▸ MATERIALS PROVIDED
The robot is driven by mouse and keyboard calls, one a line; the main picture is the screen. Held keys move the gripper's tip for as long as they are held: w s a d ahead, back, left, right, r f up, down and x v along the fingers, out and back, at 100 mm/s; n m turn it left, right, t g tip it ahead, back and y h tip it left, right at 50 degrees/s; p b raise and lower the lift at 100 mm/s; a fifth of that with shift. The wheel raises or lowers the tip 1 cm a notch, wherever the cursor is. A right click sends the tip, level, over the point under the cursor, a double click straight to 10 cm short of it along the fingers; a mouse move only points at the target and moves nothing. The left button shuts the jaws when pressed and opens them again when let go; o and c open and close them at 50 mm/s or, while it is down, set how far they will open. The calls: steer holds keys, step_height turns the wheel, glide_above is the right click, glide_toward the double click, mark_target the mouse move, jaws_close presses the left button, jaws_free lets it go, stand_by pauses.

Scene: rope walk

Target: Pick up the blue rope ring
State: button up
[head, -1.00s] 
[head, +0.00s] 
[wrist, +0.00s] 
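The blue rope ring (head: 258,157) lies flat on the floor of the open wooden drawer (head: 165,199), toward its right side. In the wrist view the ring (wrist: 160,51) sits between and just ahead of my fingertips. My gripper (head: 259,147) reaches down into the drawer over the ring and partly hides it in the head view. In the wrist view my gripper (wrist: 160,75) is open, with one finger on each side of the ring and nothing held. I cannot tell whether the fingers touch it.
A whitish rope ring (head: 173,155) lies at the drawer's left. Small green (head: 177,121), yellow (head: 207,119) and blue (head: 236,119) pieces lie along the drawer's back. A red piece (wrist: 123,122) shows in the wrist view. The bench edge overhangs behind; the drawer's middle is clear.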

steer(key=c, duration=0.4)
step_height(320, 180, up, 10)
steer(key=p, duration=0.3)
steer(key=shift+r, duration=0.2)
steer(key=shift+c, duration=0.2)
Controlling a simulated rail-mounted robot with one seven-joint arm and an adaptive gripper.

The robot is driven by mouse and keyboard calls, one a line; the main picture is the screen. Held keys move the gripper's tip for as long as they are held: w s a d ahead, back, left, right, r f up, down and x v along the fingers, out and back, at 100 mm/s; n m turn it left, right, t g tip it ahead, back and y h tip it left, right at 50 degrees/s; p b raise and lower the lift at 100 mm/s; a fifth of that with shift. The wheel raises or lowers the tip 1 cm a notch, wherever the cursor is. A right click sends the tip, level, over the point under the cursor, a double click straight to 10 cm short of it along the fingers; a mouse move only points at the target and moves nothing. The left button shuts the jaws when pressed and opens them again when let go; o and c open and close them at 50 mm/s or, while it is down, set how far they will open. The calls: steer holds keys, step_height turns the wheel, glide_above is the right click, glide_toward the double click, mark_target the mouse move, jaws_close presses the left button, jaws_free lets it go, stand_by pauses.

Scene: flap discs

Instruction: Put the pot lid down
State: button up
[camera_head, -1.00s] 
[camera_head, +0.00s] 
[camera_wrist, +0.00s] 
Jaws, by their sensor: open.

▸ WHAT TO PRODUCE
Reproduce the records in full, exactly as written.

▸ FULL OUTPUT
The robot is driven by mouse and keyboard calls, one a line; the main picture is the screen. Held keys move the gripper's tip for as long as they are held: w s a d ahead, back, left, right, r f up, down and x v along the fingers, out and back, at 100 mm/s; n m turn it left, right, t g tip it ahead, back and y h tip it left, right at 50 degrees/s; p b raise and lower the lift at 100 mm/s; a fifth of that with shift. The wheel raises or lowers the tip 1 cm a notch, wherever the cursor is. A right click sends the tip, level, over the point under the cursor, a double click straight to 10 cm short of it along the fingers; a mouse move only points at the target and moves nothing. The left button shuts the jaws when pressed and opens them again when let go; o and c open and close them at 50 mm/s or, while it is down, set how far they will open. The calls: steer holds keys, step_height turns the wheel, glide_above is the right click, glide_toward the double click, mark_target the mouse move, jaws_close presses the left button, jaws_free lets it go, stand_by pauses.

Scene: rope walk

Target: Pick up the blue rope ring
State: button up
[head, -1.00s] 
[head, +0.00s] 
[wrist, +0.00s] 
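The blue rope ring (head: 258,157) lies flat on the floor of the open wooden drawer (head: 165,199), toward its right side. In the wrist view the ring (wrist: 160,51) sits between and just ahead of my fingertips. My gripper (head: 259,147) reaches down into the drawer over the ring and partly hides it in the head view. In the wrist view my gripper (wrist: 160,75) is open, with one finger on each side of the ring and nothing held. I cannot tell whether the fingers touch it.
A whitish rope ring (head: 173,155) lies at the drawer's left. Small green (head: 177,121), yellow (head: 207,119) and blue (head: 236,119) pieces lie along the drawer's back. A red piece (wrist: 123,122) shows in the wrist view. The bench edge overhangs behind; the drawer's middle is clear.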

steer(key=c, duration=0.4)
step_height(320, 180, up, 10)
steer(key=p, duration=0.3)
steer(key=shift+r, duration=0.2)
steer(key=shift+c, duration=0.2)
Controlling a simulated rail-mounted robot with one seven-joint arm and an adaptive gripper.

The robot is driven by mouse and keyboard calls, one a line; the main picture is the screen. Held keys move the gripper's tip for as long as they are held: w s a d ahead, back, left, right, r f up, down and x v along the fingers, out and back, at 100 mm/s; n m turn it left, right, t g tip it ahead, back and y h tip it left, right at 50 degrees/s; p b raise and lower the lift at 100 mm/s; a fifth of that with shift. The wheel raises or lowers the tip 1 cm a notch, wherever the cursor is. A right click sends the tip, level, over the point under the cursor, a double click straight to 10 cm short of it along the fingers; a mouse move only points at the target and moves nothing. The left button shuts the jaws when pressed and opens them again when let go; o and c open and close them at 50 mm/s or, while it is down, set how far they will open. The calls: steer holds keys, step_height turns the wheel, glide_above is the right click, glide_toward the double click, mark_target the mouse move, jaws_close presses the left button, jaws_free lets it go, stand_by pauses.

Scene: flap discs

Instruction: Put the pot lid down
State: button up
[camera_head, -1.00s] 
[camera_head, +0.00s] 
[camera_wrist, +0.00s] 
Jaws, by their sensor: open.

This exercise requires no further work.